-------- PROVIDED MATERIAL --------

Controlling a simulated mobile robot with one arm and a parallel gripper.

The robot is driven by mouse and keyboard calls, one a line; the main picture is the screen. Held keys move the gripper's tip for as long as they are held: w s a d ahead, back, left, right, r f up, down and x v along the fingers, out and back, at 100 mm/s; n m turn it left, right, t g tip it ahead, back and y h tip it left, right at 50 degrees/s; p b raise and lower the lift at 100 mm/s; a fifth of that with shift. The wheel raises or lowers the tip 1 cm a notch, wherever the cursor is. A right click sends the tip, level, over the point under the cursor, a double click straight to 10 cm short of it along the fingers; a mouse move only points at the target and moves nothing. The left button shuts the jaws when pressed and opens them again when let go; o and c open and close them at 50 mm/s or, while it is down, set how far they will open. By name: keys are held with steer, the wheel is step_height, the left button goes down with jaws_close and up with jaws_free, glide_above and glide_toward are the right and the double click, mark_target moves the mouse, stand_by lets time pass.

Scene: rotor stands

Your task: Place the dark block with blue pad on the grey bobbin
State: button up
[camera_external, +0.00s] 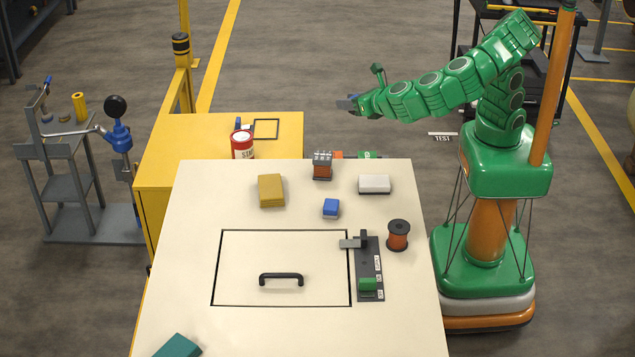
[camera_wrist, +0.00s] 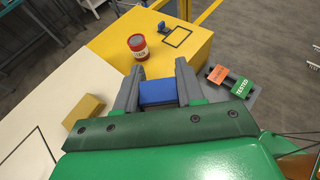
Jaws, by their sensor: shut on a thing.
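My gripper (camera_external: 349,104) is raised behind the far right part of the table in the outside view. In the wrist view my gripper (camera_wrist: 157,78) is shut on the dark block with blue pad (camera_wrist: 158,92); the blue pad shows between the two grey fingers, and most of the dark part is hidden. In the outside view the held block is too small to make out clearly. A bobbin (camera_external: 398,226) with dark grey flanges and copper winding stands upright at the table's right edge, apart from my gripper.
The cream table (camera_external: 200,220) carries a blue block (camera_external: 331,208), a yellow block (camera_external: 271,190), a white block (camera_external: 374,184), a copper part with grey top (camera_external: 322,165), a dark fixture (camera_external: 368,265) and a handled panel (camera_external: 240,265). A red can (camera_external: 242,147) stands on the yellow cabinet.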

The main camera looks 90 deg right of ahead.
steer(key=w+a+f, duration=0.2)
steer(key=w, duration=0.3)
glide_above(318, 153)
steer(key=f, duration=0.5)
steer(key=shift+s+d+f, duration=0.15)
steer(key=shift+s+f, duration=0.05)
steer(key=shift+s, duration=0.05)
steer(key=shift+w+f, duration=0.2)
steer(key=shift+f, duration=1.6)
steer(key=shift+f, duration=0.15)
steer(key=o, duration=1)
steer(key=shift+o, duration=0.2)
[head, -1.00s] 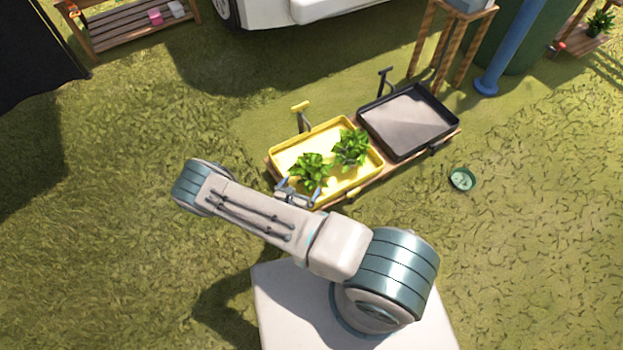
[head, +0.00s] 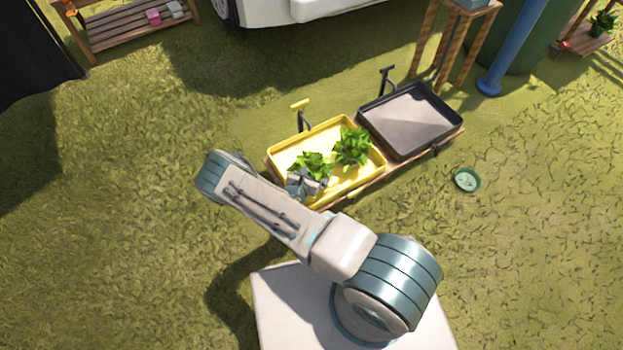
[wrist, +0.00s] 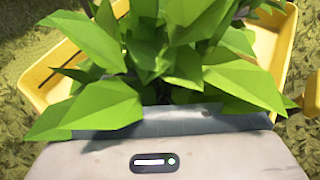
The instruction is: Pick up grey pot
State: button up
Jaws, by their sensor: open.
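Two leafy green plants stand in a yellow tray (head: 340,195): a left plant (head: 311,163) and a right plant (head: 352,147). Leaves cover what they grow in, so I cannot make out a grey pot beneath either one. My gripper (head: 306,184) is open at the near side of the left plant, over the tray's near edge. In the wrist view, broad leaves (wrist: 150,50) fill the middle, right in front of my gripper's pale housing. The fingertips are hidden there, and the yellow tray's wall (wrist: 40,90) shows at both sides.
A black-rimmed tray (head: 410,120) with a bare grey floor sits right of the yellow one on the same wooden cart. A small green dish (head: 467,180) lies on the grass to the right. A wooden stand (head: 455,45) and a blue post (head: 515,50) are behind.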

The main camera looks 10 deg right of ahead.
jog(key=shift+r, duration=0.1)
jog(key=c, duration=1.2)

--------

Starting at the line that contains "The instruction is: Pick up grey pot", output each remaining line of the listing, the last line included, exactly as it appears.

The instruction is: Pick up grey pot
State: button up
Jaws, by their sensor: open.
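Two leafy green plants stand in a yellow tray (head: 340,195): a left plant (head: 311,163) and a right plant (head: 352,147). Leaves cover what they grow in, so I cannot make out a grey pot beneath either one. My gripper (head: 306,184) is open at the near side of the left plant, over the tray's near edge. In the wrist view, broad leaves (wrist: 150,50) fill the middle, right in front of my gripper's pale housing. The fingertips are hidden there, and the yellow tray's wall (wrist: 40,90) shows at both sides.
A black-rimmed tray (head: 410,120) with a bare grey floor sits right of the yellow one on the same wooden cart. A small green dish (head: 467,180) lies on the grass to the right. A wooden stand (head: 455,45) and a blue post (head: 515,50) are behind.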

The main camera looks 10 deg right of ahead.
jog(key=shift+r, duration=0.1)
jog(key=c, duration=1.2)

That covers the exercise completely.